-- start of COLLECTED MATERIAL --

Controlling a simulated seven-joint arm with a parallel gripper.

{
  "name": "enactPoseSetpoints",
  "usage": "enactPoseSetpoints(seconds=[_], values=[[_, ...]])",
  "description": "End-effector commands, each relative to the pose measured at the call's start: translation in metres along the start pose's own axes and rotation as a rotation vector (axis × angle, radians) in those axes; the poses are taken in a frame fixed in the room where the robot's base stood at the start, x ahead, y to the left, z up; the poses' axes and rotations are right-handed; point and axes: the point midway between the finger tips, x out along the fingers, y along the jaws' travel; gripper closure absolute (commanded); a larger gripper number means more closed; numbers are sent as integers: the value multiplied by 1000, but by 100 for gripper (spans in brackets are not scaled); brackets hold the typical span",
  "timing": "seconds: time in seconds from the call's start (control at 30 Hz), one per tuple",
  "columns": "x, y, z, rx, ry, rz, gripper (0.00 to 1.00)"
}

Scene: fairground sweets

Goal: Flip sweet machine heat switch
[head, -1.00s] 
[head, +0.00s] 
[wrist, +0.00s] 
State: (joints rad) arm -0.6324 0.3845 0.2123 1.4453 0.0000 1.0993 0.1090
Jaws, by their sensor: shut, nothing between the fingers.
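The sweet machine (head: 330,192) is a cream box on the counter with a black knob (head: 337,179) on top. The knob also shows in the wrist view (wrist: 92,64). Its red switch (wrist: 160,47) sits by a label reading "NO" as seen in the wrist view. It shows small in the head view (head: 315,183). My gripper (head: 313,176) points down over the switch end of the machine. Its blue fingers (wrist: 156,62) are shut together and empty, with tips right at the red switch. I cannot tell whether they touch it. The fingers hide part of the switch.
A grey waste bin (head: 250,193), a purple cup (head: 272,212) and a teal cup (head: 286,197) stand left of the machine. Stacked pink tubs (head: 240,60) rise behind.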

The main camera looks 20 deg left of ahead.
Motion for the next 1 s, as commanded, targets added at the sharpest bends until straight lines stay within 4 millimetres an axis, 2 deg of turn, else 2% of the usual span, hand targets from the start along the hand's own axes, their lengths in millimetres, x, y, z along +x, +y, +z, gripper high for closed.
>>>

-- end of COLLECTED MATERIAL --

# WHAT YOU ARE ASKED TO DO
The answer is a single number: how many lines include the word "closed"?

# FULL SOLUTION
2